Geothermal power plants work continually, day and night, making them base load power plants. From an economic view, geothermal energy is extremely price competitive in some areas and reduces reliance on fossil fuels and their inherent price unpredictability. Given enough excess capacity, geothermal energy can also be sold to outside sources such as neighboring countries or private businesses that require energy. It also offers a degree of scalability: a large geothermal plant can power entire cities while smaller power plants can supply more remote sites such as rural villages.
There are several environmental concerns behind geothermal energy. Construction of the power plants can adversely affect land stability in the surrounding region. This is mainly a concern with Enhanced Geothermal Systems, where water is injected into hot dry rock where no water was before. Dry steam and flash steam power plants also emit low levels of carbon dioxide, nitric oxide, and sulfur, although at roughly 5% of the levels emitted by fossil fuel power plants.

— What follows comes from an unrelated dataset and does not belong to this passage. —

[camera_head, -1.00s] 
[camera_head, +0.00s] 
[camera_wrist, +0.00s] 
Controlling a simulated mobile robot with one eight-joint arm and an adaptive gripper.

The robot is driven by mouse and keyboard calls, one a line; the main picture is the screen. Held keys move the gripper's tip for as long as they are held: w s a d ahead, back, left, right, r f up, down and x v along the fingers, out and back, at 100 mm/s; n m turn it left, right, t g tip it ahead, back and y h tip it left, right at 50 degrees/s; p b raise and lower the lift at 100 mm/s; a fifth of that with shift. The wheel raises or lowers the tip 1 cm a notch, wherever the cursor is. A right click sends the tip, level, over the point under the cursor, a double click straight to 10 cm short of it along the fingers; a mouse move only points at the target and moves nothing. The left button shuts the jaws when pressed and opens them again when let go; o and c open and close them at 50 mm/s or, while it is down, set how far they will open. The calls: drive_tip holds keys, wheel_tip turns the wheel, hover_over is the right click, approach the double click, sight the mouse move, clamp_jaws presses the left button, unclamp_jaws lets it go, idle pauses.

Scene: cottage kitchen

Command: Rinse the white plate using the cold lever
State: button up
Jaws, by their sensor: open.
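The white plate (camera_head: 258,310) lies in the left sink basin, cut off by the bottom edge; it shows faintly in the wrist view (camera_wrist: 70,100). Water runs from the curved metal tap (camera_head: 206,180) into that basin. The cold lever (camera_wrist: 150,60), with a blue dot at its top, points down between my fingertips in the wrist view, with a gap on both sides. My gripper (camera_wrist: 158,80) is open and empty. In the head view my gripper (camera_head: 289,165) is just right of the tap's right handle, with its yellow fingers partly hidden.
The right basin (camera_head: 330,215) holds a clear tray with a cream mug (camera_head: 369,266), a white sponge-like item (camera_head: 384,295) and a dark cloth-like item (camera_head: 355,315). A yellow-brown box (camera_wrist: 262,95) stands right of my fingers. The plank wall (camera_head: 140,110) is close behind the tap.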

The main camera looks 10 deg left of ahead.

However, geothermal plants can be built with emissions-controlling systems that can inject these gases back into the earth, thereby reducing carbon emissions to less than 0.1% of those from fossil fuel power plants.
Although geothermal sites are capable of providing heat for many decades, eventually specific locations may cool down. It is likely that in these locations, the system was designed too large for the site, since there is only so much energy that can be stored and replenished in a given volume of earth. Some interpret this as meaning a specific geothermal location can undergo depletion, and question whether geothermal energy is truly renewable, but if left alone, these places will recover some of their lost heat, as the mantle has vast heat reserves. The government of Iceland states: "It should be stressed that the geothermal resource is not strictly renewable in the same sense as the hydro resource."